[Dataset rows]
## begin

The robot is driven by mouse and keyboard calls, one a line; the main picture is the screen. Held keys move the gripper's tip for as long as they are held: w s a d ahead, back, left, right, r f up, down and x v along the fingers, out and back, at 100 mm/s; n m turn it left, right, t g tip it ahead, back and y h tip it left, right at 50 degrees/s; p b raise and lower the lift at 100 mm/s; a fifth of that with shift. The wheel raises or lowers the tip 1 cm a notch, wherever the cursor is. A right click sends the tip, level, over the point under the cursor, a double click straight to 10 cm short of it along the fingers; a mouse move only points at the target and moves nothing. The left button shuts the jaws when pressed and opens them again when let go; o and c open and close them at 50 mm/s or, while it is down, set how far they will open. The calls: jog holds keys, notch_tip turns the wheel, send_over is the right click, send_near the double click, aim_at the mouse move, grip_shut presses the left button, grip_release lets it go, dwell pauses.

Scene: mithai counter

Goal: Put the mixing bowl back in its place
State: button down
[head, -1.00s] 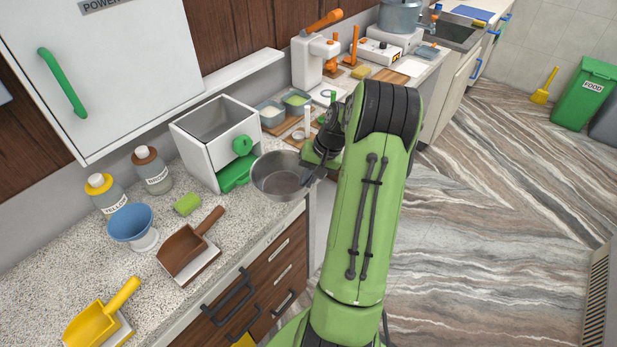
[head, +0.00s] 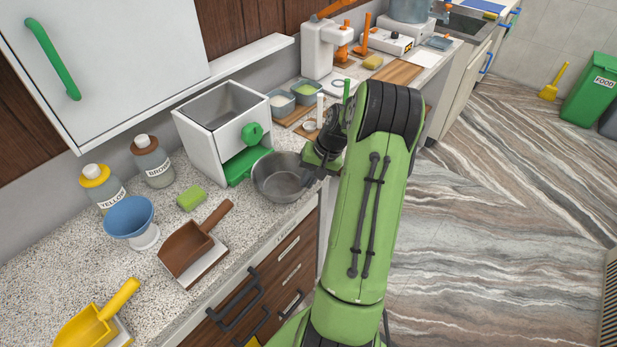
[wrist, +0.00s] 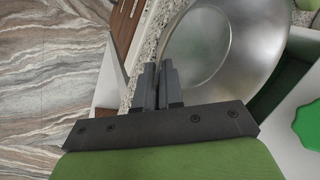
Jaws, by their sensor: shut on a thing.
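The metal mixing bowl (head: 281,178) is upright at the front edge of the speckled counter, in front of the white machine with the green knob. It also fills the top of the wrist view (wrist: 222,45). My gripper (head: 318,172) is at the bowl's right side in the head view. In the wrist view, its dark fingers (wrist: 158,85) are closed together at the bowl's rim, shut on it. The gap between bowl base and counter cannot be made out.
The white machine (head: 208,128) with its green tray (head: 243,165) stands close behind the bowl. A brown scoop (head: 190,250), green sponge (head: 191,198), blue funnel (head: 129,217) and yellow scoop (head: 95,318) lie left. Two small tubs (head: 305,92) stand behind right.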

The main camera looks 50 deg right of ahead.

## end
## begin

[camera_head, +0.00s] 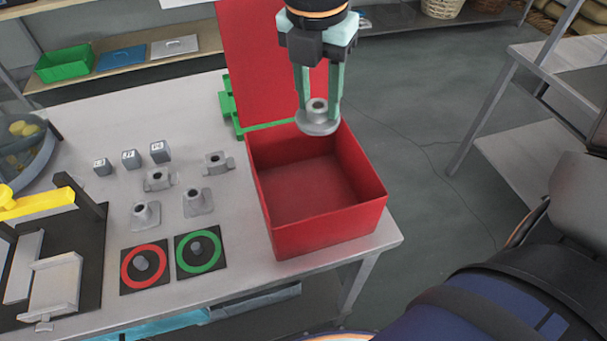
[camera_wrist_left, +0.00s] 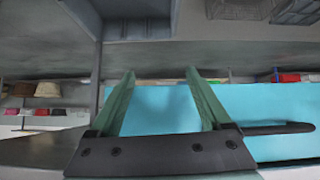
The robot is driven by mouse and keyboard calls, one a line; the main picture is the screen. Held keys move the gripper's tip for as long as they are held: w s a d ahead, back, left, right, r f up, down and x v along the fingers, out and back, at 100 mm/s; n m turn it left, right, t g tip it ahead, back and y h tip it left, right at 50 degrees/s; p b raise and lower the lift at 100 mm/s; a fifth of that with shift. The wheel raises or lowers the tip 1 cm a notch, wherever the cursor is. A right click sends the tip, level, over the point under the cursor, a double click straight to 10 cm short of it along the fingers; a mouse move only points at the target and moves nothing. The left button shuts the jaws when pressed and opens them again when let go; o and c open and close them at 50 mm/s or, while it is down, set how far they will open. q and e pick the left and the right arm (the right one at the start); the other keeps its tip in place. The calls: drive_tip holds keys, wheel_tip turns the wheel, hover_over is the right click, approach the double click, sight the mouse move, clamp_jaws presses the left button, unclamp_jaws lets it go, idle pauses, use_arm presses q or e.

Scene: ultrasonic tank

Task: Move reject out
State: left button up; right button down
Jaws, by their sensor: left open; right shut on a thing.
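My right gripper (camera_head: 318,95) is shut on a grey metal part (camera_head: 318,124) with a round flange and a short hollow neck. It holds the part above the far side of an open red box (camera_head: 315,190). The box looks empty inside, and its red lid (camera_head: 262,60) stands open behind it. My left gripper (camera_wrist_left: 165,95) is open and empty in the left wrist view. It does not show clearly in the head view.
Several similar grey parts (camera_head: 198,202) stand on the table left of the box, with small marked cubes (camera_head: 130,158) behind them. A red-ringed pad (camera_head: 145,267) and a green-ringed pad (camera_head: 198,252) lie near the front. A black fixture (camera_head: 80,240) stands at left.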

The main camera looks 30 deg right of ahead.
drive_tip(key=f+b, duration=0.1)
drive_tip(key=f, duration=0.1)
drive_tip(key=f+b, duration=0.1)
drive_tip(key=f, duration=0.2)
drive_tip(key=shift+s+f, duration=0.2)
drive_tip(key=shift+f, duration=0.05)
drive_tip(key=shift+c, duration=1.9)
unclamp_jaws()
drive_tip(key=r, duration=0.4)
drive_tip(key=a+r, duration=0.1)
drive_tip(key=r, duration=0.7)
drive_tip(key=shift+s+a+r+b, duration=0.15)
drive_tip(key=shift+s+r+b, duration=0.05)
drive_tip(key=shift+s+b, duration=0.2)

## end
## begin

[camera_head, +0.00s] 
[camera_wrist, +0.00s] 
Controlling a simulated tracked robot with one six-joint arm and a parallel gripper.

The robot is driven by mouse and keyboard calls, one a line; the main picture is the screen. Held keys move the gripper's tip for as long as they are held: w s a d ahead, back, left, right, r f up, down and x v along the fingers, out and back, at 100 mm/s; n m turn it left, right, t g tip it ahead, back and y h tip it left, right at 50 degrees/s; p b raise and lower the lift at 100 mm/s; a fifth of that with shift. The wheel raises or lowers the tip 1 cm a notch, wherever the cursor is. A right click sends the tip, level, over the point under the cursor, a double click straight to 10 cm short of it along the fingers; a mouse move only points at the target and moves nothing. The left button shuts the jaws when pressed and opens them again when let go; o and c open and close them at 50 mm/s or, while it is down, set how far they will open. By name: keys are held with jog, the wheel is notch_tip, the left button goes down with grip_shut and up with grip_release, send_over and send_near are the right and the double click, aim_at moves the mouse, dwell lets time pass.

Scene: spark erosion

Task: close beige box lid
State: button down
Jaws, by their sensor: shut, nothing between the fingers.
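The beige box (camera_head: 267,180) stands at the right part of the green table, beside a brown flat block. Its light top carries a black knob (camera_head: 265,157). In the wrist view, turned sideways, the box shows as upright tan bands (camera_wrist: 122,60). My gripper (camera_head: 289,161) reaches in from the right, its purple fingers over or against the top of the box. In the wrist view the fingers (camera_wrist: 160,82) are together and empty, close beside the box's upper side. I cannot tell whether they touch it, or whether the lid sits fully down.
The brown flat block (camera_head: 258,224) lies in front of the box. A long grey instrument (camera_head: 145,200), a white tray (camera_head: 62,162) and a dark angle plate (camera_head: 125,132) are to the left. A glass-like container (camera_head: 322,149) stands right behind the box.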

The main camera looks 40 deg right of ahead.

## end

Extract every line that has the string "Scene" in it.

Scene: mithai counter
Scene: ultrasonic tank
Scene: spark erosion

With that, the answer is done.